Ces principes générateurs y reçoivent une application et des développements qu’aucune nation de l’Europe n’a encore osé leur donner.

Dans le Connecticut, le corps électoral se composait, dès l’origine, de l’universalité des citoyens, et cela se conçoit sans peine[1]. Chez ce peuple naissant régnait alors une égalité presque parfaite entre les fortunes et plus encore entre les intelligences[2].

Dans le Connecticut, à cette époque, tous les agents du pouvoir exécutif étaient élus, jusqu’au gouverneur de l’État[3].

Les citoyens au-dessus de seize ans étaient obligés d’y porter les armes ; ils formaient une milice nationale qui nommait ses officiers, et devait se trouver prête en tous temps à marcher pour la défense du pays[4].

C’est dans les lois du Connecticut, comme dans toutes celles de la Nouvelle-Angleterre, qu’on voit naître et se développer cette indépendance communale qui forme encore de nos jours comme le principe et la vie de la liberté américaine.

Chez la plupart des nations européennes, l’existence politique a commencé dans les régions supérieures de la société, et s’est communiquée peu à peu, et toujours d’une manière incomplète, aux diverses parties du corps social.

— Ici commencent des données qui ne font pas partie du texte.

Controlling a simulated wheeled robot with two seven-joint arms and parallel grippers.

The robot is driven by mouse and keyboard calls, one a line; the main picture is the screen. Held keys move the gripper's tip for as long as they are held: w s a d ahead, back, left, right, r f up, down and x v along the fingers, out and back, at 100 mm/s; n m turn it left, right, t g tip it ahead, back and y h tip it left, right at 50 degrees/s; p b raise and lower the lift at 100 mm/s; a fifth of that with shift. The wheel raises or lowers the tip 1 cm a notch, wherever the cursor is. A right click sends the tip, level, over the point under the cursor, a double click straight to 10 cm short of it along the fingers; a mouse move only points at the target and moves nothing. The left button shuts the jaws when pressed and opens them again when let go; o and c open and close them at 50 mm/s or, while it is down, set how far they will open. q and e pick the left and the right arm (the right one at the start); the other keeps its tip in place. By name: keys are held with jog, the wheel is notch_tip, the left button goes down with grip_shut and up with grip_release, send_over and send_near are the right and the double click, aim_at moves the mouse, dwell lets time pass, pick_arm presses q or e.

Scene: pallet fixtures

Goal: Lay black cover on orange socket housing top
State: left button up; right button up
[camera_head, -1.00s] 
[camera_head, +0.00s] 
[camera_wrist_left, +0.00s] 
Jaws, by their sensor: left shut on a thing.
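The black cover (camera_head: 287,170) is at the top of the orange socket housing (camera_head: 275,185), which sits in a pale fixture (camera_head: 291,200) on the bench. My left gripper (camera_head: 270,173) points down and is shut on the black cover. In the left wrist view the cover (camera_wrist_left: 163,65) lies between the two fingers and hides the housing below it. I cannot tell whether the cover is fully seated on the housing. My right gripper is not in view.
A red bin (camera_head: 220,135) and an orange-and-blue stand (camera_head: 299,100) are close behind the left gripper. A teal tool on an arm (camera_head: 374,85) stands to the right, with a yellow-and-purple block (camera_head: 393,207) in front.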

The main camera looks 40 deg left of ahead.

  1. Constitution de 1638, p. 17.
  2. Dès 1641, l’assemblée générale de Rhode-Island déclarait à l’unanimité que le gouvernement de l’État consistait en une démocratie, et que le pouvoir reposait sur le corps des hommes libres, lesquels avaient seuls le droit de faire les lois et d’en surveiller l’exécution. Code of 1650, p. 70.
  3. Pitkin’s History, p. 47.
  4. Constitution de 1638, p. 12.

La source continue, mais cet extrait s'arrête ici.